Dès 1958, la France met en place en Algérie un Centre d'entraînement à la guerre anti-subversive, centre dirigé par le Général Bigeard. A Bigeardville, c'est le surnom donné à la structure, l'embrigadement est une règle. Face à la journaliste Marie-Monique Robin, Bigeard fera même référence aux islamistes d'aujourd'hui, soulignant leur force de conviction pour envoyer des kamikazes se faire sauter. Très rapidement, la France invite des officiers étrangers suivre une formation dans cette école de guerre contre-insurrectionnelle. On y croise alors des Portugais, des Belges, des militaires Iraniens, Sud-Africains, ou encore Argentins... Déjà l'Amérique du sud... Toujours selon Marie-Monique Robin, en pleine Bataille d'Alger, deux officiers Français spécialistes de la guerre contre-révolutionnaire sont envoyés à Buenos Aires.

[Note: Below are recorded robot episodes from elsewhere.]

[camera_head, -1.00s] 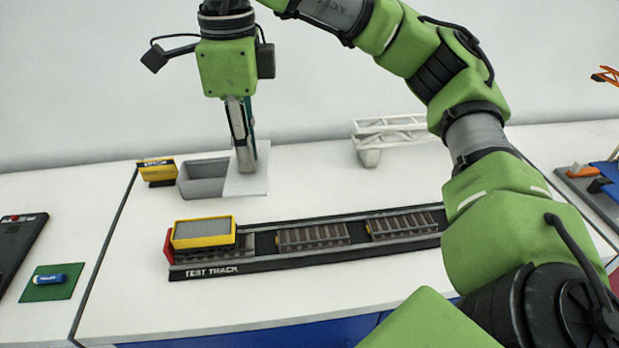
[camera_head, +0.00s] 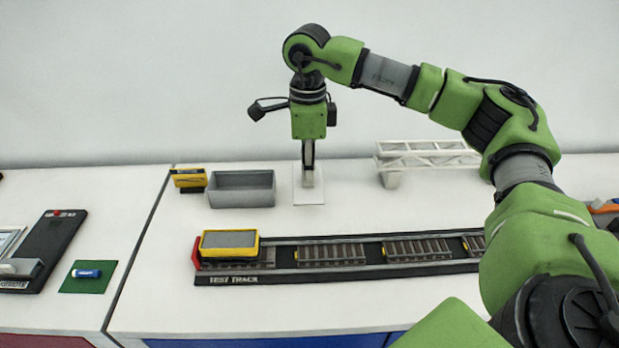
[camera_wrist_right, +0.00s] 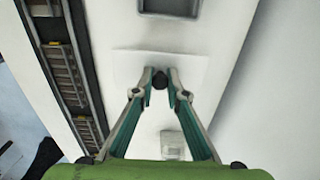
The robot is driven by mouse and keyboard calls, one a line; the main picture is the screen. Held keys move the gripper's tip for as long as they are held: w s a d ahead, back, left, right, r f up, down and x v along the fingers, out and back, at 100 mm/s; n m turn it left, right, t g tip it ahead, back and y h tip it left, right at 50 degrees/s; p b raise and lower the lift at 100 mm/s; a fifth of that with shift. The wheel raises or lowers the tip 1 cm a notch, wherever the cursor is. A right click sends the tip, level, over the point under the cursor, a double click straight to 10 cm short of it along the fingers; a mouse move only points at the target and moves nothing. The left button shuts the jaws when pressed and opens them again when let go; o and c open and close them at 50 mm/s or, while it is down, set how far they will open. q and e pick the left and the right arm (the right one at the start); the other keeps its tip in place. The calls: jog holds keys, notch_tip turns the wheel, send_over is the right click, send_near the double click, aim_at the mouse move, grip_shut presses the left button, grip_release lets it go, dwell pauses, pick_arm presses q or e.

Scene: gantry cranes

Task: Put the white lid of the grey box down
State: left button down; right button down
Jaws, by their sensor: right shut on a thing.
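The grey box (camera_head: 241,203) stands open on the white table. Its white lid (camera_head: 300,198) is a flat plate to the right of the box, low at the table top; I cannot tell if it touches the table. My right gripper (camera_head: 308,178) points down over the lid. In the wrist view, the gripper (camera_wrist_right: 160,80) is shut on the lid's small black knob, with the white plate (camera_wrist_right: 130,65) beneath and the box (camera_wrist_right: 172,16) beyond, apart from the lid. My left gripper is not in view.
A yellow sign (camera_head: 188,178) stands left of the box. A white lattice girder (camera_head: 428,155) is to the right of the lid. The black test track (camera_head: 340,268) with a yellow-rimmed wagon (camera_head: 229,243) runs in front. The table between lid and girder is clear.

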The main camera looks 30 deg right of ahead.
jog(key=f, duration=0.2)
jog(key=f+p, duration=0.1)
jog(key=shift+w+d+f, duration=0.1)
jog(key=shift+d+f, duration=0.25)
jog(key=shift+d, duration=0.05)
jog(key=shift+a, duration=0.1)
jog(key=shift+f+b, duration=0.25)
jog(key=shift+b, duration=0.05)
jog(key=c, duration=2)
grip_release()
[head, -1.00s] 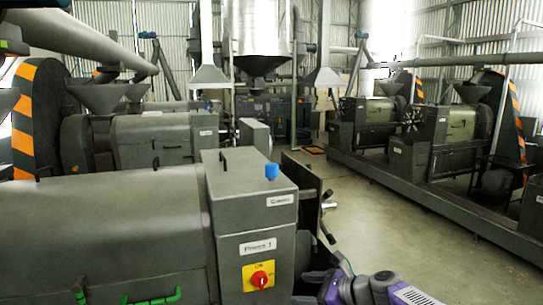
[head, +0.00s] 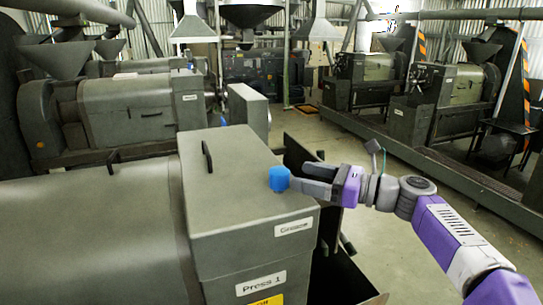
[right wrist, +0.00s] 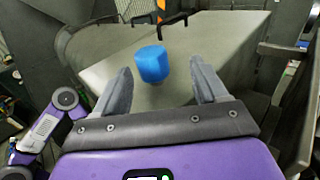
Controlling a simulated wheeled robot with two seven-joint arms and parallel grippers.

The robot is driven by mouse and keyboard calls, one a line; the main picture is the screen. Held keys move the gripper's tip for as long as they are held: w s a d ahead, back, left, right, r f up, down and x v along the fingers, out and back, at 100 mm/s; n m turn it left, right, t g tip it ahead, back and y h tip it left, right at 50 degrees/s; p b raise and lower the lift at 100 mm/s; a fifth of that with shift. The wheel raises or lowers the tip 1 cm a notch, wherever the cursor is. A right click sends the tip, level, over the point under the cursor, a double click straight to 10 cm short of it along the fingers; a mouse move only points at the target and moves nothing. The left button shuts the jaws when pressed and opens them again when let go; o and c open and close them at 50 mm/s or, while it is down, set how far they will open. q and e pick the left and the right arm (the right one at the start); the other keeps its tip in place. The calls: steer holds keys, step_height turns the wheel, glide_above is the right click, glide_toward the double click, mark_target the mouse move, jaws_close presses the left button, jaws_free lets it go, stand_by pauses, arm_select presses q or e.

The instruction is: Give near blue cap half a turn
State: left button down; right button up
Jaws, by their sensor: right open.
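The near blue cap (head: 279,178) stands upright on top of the grey box of Press 1 (head: 235,195), near its right edge. My right gripper (head: 298,184) reaches in from the right at the cap's height, its fingers pointing at the cap. In the right wrist view the cap (right wrist: 153,63) appears between the tips of the two open fingers (right wrist: 161,75), with a gap on each side. I cannot tell whether the cap's lower part is between the fingers in depth. My left gripper is not in view.
A black handle (head: 207,161) stands on the box top left of the cap. The "Grease" label (head: 294,228) is on the box's front edge. A dark open panel (head: 300,160) stands right of the box. More presses (head: 362,82) line the back. The floor (head: 400,245) beyond my arm is clear.

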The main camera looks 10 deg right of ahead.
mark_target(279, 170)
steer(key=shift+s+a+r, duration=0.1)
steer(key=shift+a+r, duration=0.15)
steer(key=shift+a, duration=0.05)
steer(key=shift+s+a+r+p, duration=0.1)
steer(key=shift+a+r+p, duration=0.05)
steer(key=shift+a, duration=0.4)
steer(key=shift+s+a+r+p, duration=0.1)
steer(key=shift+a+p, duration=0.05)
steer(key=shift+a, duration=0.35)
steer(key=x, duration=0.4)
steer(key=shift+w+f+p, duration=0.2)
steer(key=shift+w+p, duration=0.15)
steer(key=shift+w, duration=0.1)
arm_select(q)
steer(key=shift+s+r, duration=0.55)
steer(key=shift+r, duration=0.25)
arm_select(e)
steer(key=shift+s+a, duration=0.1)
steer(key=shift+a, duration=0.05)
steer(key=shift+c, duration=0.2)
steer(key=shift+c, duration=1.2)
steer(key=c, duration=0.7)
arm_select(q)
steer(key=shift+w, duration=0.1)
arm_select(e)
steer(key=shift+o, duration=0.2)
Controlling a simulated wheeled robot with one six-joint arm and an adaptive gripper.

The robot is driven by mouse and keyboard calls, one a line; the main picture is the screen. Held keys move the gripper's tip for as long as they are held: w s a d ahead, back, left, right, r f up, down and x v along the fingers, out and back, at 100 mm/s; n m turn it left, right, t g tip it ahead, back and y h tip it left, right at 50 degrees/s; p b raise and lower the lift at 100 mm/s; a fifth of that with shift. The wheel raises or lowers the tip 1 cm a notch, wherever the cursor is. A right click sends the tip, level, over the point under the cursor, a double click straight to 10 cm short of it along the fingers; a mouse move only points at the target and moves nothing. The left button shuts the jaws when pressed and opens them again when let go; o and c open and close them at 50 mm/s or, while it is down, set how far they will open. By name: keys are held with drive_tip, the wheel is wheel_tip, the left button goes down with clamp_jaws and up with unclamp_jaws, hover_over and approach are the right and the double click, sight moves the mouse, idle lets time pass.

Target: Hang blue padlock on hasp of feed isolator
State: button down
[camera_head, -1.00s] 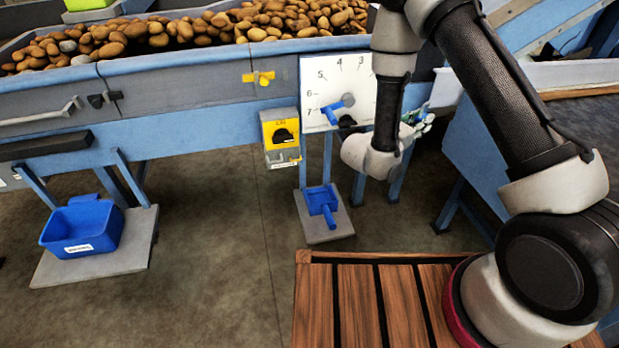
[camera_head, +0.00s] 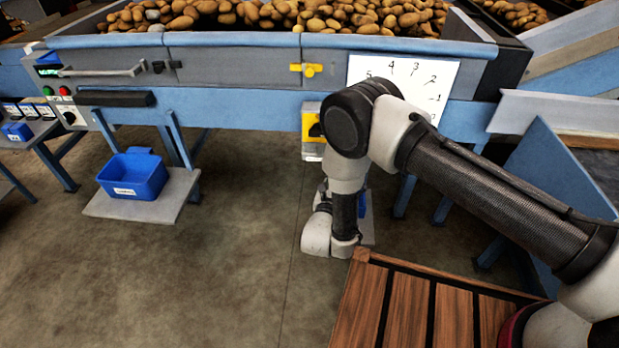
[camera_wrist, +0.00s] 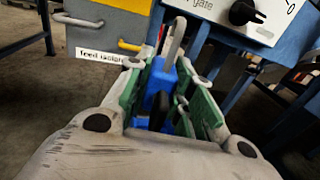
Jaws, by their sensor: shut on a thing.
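My gripper (camera_wrist: 167,74) is shut on the blue padlock (camera_wrist: 160,82), seen in the wrist view. The padlock's blue body is between the green finger pads, and its grey shackle (camera_wrist: 176,38) sticks out beyond the fingertips. The feed isolator (camera_wrist: 112,22) is ahead and to the left, with its name on a white label (camera_wrist: 100,57). A yellow bar and a grey bar show on it; I cannot tell which is the hasp. The shackle looks apart from both.
A white panel with a black knob (camera_wrist: 243,12) is right of the isolator in the wrist view. The numbered white board (camera_head: 447,82) is partly covered by my arm. A blue bin (camera_head: 134,176) stands on a low shelf to the left. Open floor lies in front.

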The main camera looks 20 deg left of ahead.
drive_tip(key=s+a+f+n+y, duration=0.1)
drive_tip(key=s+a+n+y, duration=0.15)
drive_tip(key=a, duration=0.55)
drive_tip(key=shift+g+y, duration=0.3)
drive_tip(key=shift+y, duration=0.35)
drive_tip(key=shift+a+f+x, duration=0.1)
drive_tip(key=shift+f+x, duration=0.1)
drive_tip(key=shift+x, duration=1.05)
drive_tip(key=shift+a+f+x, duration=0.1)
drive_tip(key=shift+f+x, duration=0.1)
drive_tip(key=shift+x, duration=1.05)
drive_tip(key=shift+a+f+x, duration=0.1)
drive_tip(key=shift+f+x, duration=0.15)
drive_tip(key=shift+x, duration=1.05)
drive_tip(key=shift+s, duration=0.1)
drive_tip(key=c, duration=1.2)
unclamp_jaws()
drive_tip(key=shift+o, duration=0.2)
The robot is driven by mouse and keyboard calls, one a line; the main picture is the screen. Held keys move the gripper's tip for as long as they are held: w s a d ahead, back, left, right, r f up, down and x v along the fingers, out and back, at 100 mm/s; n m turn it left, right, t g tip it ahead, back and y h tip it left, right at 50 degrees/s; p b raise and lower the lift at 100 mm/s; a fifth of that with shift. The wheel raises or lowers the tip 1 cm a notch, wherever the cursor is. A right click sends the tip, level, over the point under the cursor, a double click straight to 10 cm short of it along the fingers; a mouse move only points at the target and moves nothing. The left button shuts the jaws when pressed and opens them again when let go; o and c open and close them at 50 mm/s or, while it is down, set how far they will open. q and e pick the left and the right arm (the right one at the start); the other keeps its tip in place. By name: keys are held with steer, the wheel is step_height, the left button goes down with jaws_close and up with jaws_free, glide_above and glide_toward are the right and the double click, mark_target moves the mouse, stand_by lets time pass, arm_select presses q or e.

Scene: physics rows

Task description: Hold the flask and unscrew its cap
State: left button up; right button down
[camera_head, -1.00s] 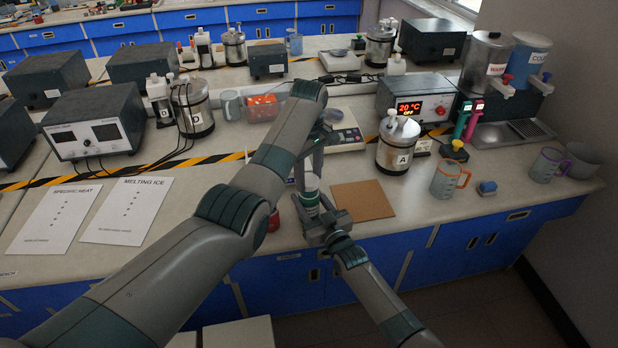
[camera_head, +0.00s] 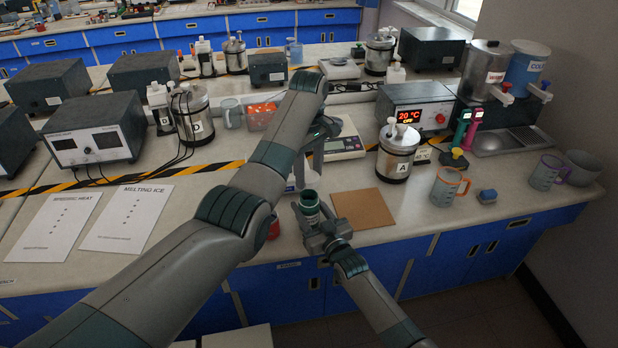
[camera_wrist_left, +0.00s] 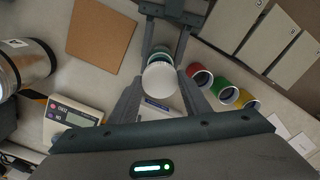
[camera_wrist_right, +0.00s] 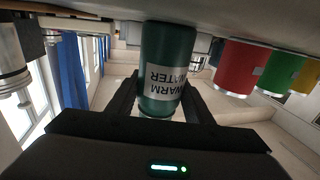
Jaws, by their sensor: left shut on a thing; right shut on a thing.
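The flask (camera_head: 309,207) is dark green with a white label reading "WARM WATER", which shows in the right wrist view (camera_wrist_right: 165,72). My right gripper (camera_head: 318,222) is shut around the flask near the bench's front edge. The flask's top is uncovered in the head view. My left gripper (camera_head: 310,172) is above the flask. In the left wrist view its fingers are shut on the white round cap (camera_wrist_left: 160,79), with the green flask rim (camera_wrist_left: 161,50) beyond it. The cap is apart from the flask; in the head view it is hard to make out.
Red (camera_wrist_left: 199,76), green (camera_wrist_left: 223,90) and yellow (camera_wrist_left: 246,100) cans stand close beside the flask. A brown square mat (camera_head: 363,209) lies to its right, with a balance (camera_head: 343,143) behind and steel vessel A (camera_head: 396,153) beyond the mat. The mat is bare.

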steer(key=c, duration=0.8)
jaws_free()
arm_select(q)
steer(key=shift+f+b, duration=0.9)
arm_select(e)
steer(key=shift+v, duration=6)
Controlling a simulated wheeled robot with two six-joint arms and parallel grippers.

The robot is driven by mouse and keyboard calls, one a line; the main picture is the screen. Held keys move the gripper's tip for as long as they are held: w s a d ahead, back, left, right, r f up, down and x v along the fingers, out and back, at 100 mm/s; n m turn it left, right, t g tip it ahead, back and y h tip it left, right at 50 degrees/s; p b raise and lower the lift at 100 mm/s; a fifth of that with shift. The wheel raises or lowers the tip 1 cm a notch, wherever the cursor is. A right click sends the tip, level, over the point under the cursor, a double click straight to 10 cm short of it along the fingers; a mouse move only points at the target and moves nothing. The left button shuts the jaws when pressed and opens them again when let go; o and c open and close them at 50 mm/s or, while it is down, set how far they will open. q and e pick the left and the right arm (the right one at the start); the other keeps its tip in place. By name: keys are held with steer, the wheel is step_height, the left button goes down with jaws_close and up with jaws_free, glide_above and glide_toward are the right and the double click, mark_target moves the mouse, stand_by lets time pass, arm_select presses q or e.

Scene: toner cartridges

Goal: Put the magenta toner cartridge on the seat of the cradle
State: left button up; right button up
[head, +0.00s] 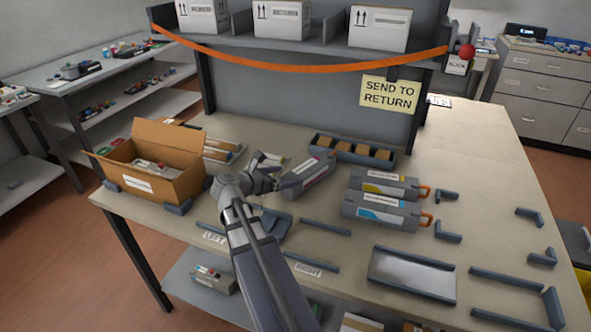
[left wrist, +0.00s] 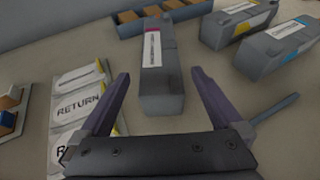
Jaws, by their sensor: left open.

À partir des années 60, la Bataille d'Alger est étudiée dans certaines académies militaires, avec les anciens paras Français comme intervenants. « La Guerre Moderne », ouvrage écrit par le Colonel Trinquier, devient le livre de chevet des acharnés du maintien de l'ordre : les dictatures Sud-Américaines bien sûr, les Américains eux-mêmes ensuite, de la guerre du Vietnam, jusqu'à celle d'Irak. Aujourd'hui encore, cette doctrine de la guerre révolutionnaire est plus que jamais d'actualité, pour lutter contre le terrorisme ou le narco-trafic...

La doctrine Française est de retour !

A Alger, la réponse du pouvoir aux tueries, a consisté en un bouclage total d'un quartier, et à faire parler la population en la terrorisant (la plupart du temps).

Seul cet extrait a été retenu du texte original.